Create Foley effects in Adobe Audition.
When you’re ready to start recording Foley SFX, import your video into Adobe Audition so you can record your sounds in sync with the visual track. You can record sound effects directly into Audition on several tracks with your video track to get the timing just right. In the Multitrack Editor, Audition automatically saves each recorded clip directly to a WAV file.
Production sound continuity.
Before beginning Foley recording, listen to your production sound effects (PFX) track. PFX are any sounds picked up from the dialogue mics during production. There might be important sounds, like a character’s keys jangling, that are picked up on the PFX track. You will want to match these as accurately as possible in the Foley track.
Microphones and workstation.
Set up two microphones for yourself: one shotgun or boom mic to direct toward the Foley action and one diaphragm condenser microphone pointed away from the action to pick up reverberations. It’s typical to have about eight tracks of feet, seven tracks of props and one track of cloth on your timeline.
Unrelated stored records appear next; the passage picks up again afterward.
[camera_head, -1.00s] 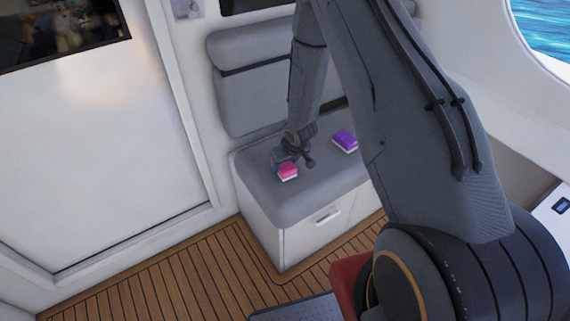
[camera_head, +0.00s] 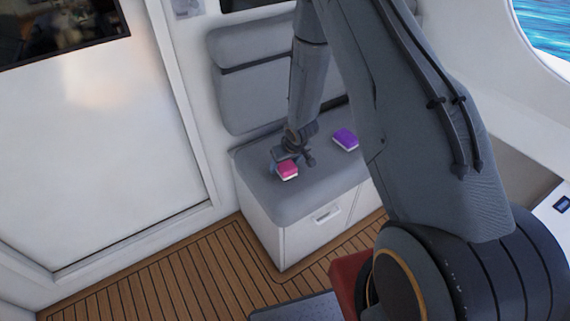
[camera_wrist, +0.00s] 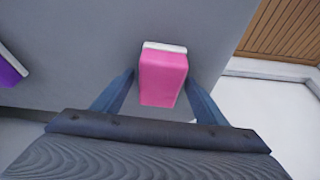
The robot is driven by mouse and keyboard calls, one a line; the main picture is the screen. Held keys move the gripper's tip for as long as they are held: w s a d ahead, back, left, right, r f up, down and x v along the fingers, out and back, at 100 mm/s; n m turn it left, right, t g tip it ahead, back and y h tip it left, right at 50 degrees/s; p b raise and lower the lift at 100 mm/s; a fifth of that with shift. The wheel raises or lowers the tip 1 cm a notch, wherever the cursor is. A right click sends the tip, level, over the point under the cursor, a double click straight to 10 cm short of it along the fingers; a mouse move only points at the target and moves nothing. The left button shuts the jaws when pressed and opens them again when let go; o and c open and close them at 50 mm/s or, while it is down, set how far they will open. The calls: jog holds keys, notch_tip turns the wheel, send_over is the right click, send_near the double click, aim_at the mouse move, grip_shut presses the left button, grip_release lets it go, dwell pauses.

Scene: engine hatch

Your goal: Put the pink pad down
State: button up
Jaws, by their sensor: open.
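The pink pad (camera_head: 287,170), with a white layer along one side, is at the grey seat cushion (camera_head: 310,204) near its left end. In the wrist view the pink pad (camera_wrist: 163,78) lies between the two fingers of my gripper (camera_wrist: 160,90). The fingers are open, with a gap on each side of the pad. In the head view my gripper (camera_head: 287,160) is low over the cushion, right at the pad. The pad appears to rest on the cushion.
A purple pad (camera_head: 345,138) lies on the cushion to the right; its edge shows in the wrist view (camera_wrist: 10,72). A grey backrest (camera_head: 262,90) stands behind the seat. The white cabinet front (camera_head: 310,235) drops to the slatted wood floor (camera_head: 190,275).

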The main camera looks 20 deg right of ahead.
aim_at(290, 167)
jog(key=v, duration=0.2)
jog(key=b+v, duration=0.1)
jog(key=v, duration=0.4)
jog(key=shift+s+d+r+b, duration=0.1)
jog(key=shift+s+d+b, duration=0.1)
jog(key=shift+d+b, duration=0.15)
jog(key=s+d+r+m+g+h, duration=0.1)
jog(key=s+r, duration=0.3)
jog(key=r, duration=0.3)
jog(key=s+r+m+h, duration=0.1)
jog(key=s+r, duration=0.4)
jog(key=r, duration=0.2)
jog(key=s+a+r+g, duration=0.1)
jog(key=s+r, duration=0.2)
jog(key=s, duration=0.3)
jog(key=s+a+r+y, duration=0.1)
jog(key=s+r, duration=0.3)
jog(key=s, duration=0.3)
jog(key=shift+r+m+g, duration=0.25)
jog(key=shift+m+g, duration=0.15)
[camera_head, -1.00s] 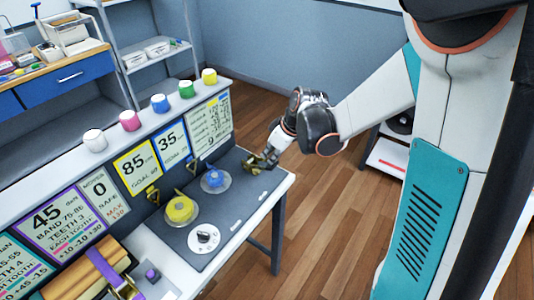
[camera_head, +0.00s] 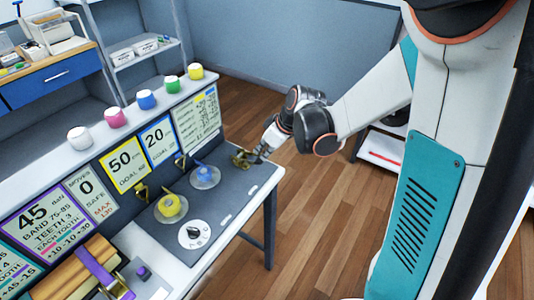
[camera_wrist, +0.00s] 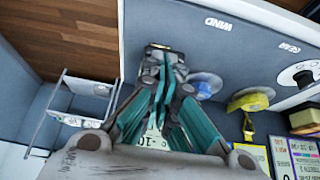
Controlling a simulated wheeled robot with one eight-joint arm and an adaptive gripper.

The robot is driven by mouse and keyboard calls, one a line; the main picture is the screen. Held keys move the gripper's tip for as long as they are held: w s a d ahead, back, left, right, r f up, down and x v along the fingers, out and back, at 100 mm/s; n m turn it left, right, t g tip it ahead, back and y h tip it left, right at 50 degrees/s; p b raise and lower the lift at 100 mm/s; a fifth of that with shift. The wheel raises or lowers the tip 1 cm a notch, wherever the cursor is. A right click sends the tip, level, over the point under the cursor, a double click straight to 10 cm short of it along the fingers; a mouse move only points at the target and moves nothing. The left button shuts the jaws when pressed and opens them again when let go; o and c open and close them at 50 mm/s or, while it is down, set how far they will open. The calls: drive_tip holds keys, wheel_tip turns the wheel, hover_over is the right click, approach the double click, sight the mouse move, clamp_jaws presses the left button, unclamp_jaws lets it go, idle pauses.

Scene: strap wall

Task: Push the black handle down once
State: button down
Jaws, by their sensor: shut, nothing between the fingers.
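My gripper (camera_head: 250,157) is shut and empty, low over the far right end of the grey bench panel (camera_head: 232,186). In the wrist view its teal fingers (camera_wrist: 166,66) close together beside a small dark piece with a brass edge (camera_wrist: 158,47). This may be the black handle, but the fingers cover most of it. Brass also shows by the fingertips in the head view (camera_head: 240,158). I cannot tell whether the fingers touch it or how far down it is.
A blue spool (camera_head: 204,175) and a yellow spool (camera_head: 171,206) sit left of my gripper, with a white dial (camera_head: 194,234) nearer. Signs (camera_head: 123,170) reading 50 and 20 stand behind. A strapped wooden bundle (camera_head: 75,272) lies front left.

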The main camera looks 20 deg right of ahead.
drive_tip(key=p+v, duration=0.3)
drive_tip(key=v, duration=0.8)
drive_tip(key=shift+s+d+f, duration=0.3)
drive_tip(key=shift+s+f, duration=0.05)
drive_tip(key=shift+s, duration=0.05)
Make sure that you meticulously name your Foley tracks, so you know exactly what you’re hearing during playback and editing.
Dive deeper into how to create sound effects and sync them to video footage in Audition with this tutorial.
Get started with some DIY Foley.
“There are more astronauts in the world than there are working Foley artists,” says Roesch, “but if you go to sleep at night dreaming about it and wake up in the morning thinking about it, you should give it a shot.” A great way to learn is to put a television show on mute and try making Foley sound effects along with it. Start with one character and match their walk. Then go back and add prop and cloth sounds. See if you can channel the emotions of characters into the sounds you make for them.
Prepare for your first foray into Foley by gathering all the props you think you’ll need and wearing “quiet” clothes that won’t interfere with the mics. Always play back the first cue you record to make sure there’s nothing creeping into the track before you continue recording. And never be afraid to get creative when searching for ways to make new sounds.